● Short problem: Wherever the word "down" shows up in a line, please copy that line.
— BEGIN —
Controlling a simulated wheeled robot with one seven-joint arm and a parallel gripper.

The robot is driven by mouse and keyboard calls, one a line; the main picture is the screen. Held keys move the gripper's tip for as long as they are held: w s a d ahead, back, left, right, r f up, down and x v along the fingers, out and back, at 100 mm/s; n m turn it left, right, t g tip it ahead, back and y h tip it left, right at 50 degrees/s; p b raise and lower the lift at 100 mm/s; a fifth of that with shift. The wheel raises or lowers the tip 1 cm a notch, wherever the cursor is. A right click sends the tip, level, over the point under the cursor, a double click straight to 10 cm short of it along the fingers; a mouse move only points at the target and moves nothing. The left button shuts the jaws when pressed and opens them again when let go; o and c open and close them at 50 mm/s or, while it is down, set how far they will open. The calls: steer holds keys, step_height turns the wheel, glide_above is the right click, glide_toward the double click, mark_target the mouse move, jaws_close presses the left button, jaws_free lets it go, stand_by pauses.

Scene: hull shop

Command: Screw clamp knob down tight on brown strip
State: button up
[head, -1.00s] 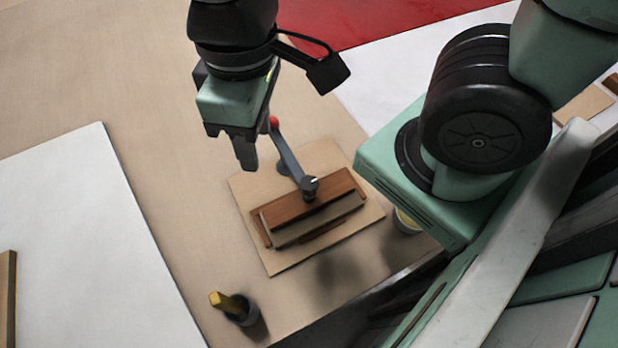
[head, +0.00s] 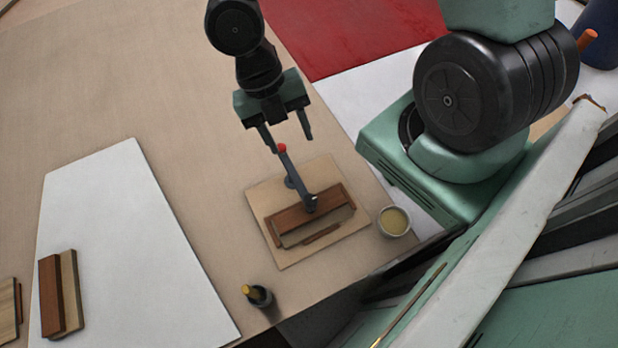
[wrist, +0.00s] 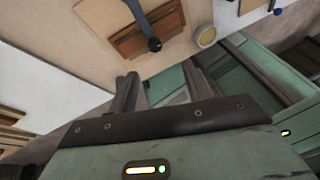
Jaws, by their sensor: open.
— END —
● Completed task:
The robot is driven by mouse and keyboard calls, one a line; the main picture is the screen. Held keys move the gripper's tip for as long as they are held: w s a d ahead, back, left, right, r f up, down and x v along the fingers, out and back, at 100 mm/s; n m turn it left, right, t g tip it ahead, back and y h tip it left, right at 50 degrees/s; p b raise and lower the lift at 100 mm/s; a fifth of that with shift. The wheel raises or lowers the tip 1 cm a notch, wherever the cursor is. A right click sends the tip, level, over the point under the cursor, a double click straight to 10 cm short of it along the fingers; a mouse move only points at the target and moves nothing. The left button shuts the jaws when pressed and opens them again when let go; o and c open and close them at 50 mm/s or, while it is down, set how far they will open. The calls: steer holds keys, step_height turns the wheel, glide_above is the right click, glide_toward the double click, mark_target the mouse move, jaws_close presses the left button, jaws_free lets it go, stand_by pauses.
Command: Screw clamp knob down tight on brown strip

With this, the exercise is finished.